Are you using the right negative gearing approach?
by David Naylor, co-founder of Chan & Naylor Property Accounting and Wealth Advisory Group
There are many reasons why Australians prefer to loan money to invest in real estate.
Some people believe the value of property does not go down while others just want to see and touch their investments. However, being able to offset the cost of property ownership, including the interest of a loan, against assessable income makes it more attractive.
Chan and Naylor appreciates that cash flow is the most important thing to a residential property investor. While the obvious return for a landlord is in the form of rent from the tenant, the next biggest return is from the Australian Tax Office (ATO) in the form of negative gearing benefits.

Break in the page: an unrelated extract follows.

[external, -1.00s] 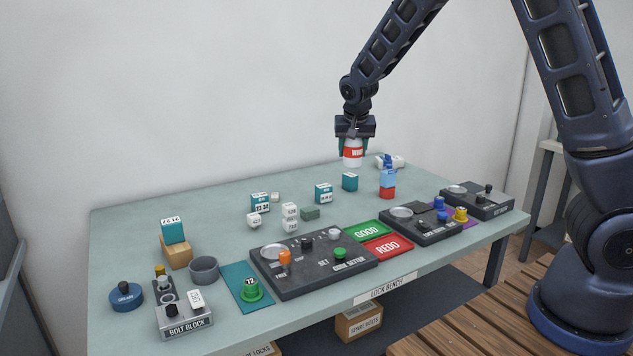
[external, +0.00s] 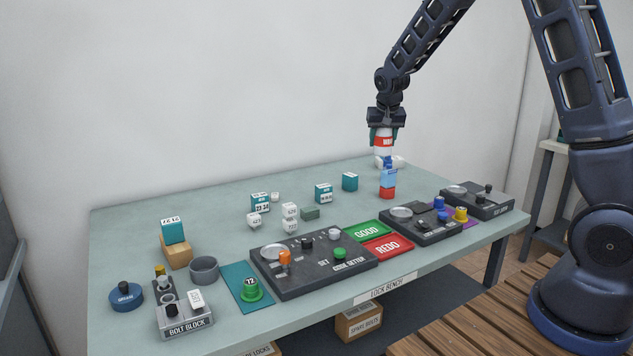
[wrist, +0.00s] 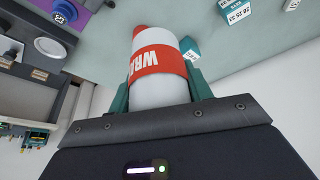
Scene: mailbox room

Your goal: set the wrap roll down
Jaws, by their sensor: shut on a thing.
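The wrap roll (external: 383,143) is a white cylinder with a red band lettered in white. My gripper (external: 383,137) is shut on it and holds it upright above the far right part of the bench (external: 230,205). In the external view the roll's lower end overlaps a white object behind the blue and red stack, and I cannot tell the gap below it. In the wrist view the roll (wrist: 158,92) sits between my green finger pads, its narrower end pointing away from the wrist.
A blue and red stack (external: 388,180) stands in front of the roll in the external view. A teal block (external: 350,182) is to its left. Dark lock panels (external: 425,222) and a green GOOD mat (external: 366,231) lie nearer the front. The bench's back left is clear.

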Negative gearing is considered a tax strategy more than an investment strategy. Most investment strategies aim to make a profit and investors with negatively geared property aim for the rent to cover the loan costs or that the capital growth can make a profit when the property is sold.
Under negative gearing, interest on an investment loan for an income-producing purpose is fully deductible. Any shortfall is offset in an individual’s taxable income, including the rent from the property and any salary. Repairs and maintenance and small costs are fully deductible while property fixtures and fittings are considered as plant and a deduction for depreciation is allowed.
The question is, will the ATO give you a refund for something you had not paid for? At Chan and Naylor, the answer is yes, when you claim depreciation. When you buy a property, the price includes carpets, fixtures, kitchen and stoves, air-conditioning and other fittings which the investor can depreciate. New buildings may be entitled to claim depreciation of the actual building and this is called “Building Allowance.”
Chan and Naylor recommends that you contact a quantity surveyor about your Australian property investment, to give you a depreciation report which should be handed to your accountant come tax time.